Stored data:
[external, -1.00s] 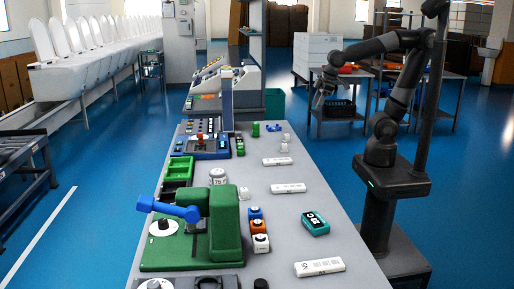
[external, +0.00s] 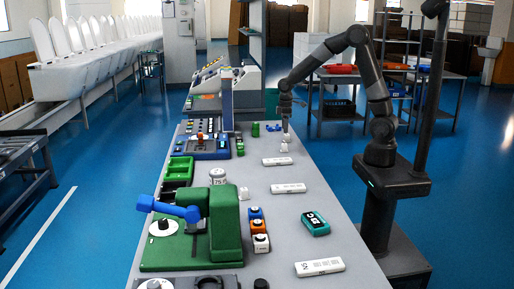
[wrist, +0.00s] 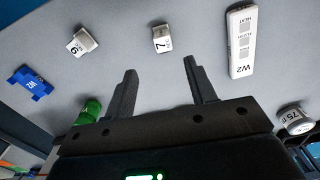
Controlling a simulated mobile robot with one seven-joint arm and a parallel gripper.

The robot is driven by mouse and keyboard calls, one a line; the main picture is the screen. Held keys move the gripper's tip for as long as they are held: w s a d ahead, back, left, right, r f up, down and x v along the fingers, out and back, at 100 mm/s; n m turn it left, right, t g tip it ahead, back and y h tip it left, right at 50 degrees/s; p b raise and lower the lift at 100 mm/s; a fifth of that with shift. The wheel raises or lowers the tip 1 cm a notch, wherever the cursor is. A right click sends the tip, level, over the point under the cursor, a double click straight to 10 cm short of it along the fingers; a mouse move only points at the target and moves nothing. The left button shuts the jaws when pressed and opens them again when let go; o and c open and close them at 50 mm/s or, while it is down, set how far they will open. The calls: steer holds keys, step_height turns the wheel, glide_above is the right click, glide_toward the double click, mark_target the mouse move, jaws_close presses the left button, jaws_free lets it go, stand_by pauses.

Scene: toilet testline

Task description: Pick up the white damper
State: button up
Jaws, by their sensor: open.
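Two small white pieces stand on the grey table, and either could be the white damper; I cannot tell which. One, marked 7 (wrist: 161,39), lies ahead of the space between my fingertips in the wrist view, and shows in the external view (external: 284,148). The other, marked 6 (wrist: 82,42), is to its left. My gripper (wrist: 159,66) is open and empty, its fingers spread. In the external view my gripper (external: 286,112) points down above the table at the white pieces, its tip partly covering the farther one.
A long white block marked W2 (wrist: 241,42) lies right of the white pieces. A blue piece (wrist: 32,83), a green piece (wrist: 89,110) and a round grey-white weight (wrist: 295,119) stand nearby. The table (external: 250,200) is bare between the pieces.

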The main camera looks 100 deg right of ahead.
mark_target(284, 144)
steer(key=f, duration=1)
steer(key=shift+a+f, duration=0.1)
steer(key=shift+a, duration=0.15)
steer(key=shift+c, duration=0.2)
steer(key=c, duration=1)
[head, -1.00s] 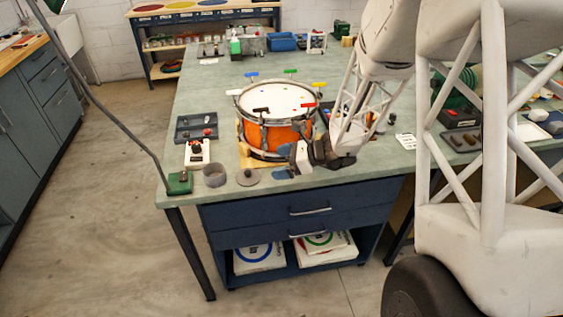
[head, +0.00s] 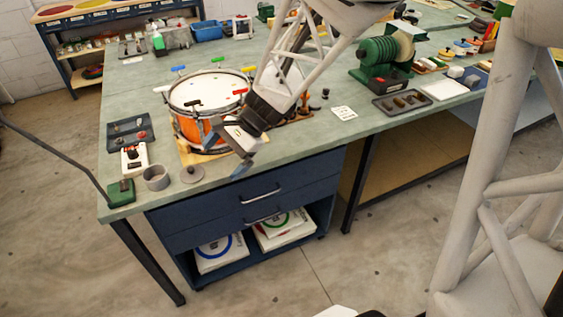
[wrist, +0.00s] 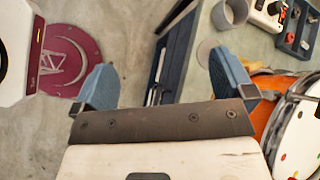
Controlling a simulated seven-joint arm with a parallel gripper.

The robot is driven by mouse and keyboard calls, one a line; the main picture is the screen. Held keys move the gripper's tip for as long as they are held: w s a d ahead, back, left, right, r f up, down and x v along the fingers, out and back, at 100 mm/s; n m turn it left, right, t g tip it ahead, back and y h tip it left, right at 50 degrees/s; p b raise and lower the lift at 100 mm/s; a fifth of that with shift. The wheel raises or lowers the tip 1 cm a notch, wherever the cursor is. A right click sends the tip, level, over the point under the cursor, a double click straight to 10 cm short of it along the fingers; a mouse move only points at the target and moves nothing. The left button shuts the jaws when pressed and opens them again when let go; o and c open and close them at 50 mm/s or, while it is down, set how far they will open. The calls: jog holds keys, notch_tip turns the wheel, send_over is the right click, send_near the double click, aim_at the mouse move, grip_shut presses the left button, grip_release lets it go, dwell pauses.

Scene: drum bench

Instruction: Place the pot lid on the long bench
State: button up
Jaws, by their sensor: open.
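A small flat grey disc with a knob in its middle, which looks like the pot lid (head: 192,174), lies on the green-topped bench (head: 140,90) near its front edge. It also shows in the wrist view (wrist: 207,50), partly behind one blue finger. My gripper (head: 242,165) is at the front edge of the bench, right of the lid and in front of the drum. In the wrist view my gripper (wrist: 160,72) has its blue fingers wide apart, with nothing between them. I cannot tell its exact height above the bench.
A grey cylindrical pot (head: 156,177) stands just left of the lid, with a green block (head: 121,193) and a white switch box (head: 134,158) nearby. The orange drum (head: 189,127) stands close behind my gripper. Blue drawers (head: 250,190) are below the bench front.

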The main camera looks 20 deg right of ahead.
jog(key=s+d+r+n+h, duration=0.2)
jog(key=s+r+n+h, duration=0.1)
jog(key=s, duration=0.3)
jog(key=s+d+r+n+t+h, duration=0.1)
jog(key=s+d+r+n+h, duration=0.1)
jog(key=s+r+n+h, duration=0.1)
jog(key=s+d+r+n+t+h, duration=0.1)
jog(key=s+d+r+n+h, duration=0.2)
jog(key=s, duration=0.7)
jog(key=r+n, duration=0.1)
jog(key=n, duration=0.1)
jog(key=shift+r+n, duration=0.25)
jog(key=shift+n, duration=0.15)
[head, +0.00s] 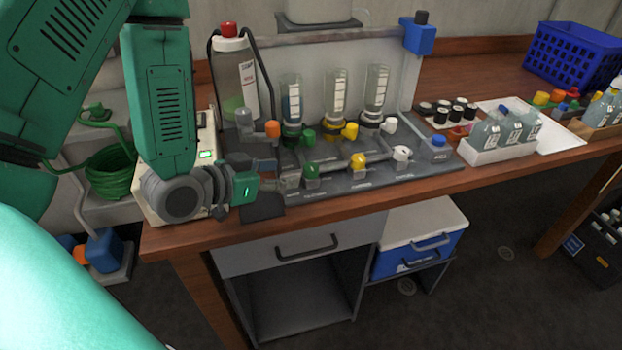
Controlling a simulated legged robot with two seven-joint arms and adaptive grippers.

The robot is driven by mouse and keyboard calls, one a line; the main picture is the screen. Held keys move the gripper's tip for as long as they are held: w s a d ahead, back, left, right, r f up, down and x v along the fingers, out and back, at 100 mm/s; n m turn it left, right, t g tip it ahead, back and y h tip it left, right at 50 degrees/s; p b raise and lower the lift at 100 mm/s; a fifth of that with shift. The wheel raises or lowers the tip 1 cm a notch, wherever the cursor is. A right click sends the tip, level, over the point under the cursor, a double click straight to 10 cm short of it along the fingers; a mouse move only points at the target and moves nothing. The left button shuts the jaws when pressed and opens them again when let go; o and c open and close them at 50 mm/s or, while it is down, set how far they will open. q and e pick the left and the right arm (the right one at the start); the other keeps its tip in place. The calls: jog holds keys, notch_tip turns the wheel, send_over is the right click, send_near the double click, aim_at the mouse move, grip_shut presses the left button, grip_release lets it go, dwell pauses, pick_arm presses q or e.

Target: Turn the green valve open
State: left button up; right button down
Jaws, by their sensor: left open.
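Two green valve knobs show on the grey bench rig (345,186). One green valve knob (311,170) is in the front row, beside a yellow and a white one. The other green knob (309,135) is further back, by the left clear tube. I cannot tell from the picture which one the task means. My left gripper (282,185) reaches in from the left at the rig's front left. It is open, and its fingers point right toward the front green knob. No hold on the knob shows. My right gripper is not in view.
A red-capped bottle (235,85) and several clear tubes stand behind the valves. Other knobs are close by: orange (272,129), yellow (357,161) and white (401,153). A tray of bottles (500,150) and a blue crate (572,55) are at right on the wooden bench (455,190).

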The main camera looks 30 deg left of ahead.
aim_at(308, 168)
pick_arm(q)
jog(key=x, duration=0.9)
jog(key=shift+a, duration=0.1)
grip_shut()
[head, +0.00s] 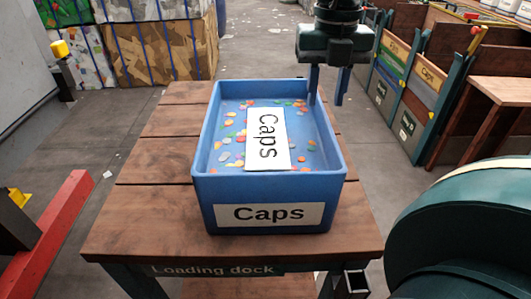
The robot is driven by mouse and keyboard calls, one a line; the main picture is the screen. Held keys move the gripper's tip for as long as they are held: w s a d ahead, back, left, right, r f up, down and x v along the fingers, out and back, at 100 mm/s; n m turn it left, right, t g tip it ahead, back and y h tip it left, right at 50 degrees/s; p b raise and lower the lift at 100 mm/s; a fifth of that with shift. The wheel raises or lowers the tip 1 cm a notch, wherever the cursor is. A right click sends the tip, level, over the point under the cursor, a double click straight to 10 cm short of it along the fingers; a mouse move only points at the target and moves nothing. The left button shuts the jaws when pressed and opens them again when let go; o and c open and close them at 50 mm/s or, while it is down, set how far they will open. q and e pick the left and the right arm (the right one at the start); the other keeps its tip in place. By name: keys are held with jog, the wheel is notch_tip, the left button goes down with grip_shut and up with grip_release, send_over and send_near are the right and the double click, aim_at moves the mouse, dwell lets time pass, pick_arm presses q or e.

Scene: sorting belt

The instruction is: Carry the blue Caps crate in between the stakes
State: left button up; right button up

Set exercise: Your task is to return the lines above, from the first one up to and including the line containing "Controlling a simulated mobile", minus any pictures.

The completed task:
[external, -1.00s] 
[external, +0.00s] 
[wrist, +0.00s] 
Controlling a simulated mobile robot with one seven-joint arm and a parallel gripper.

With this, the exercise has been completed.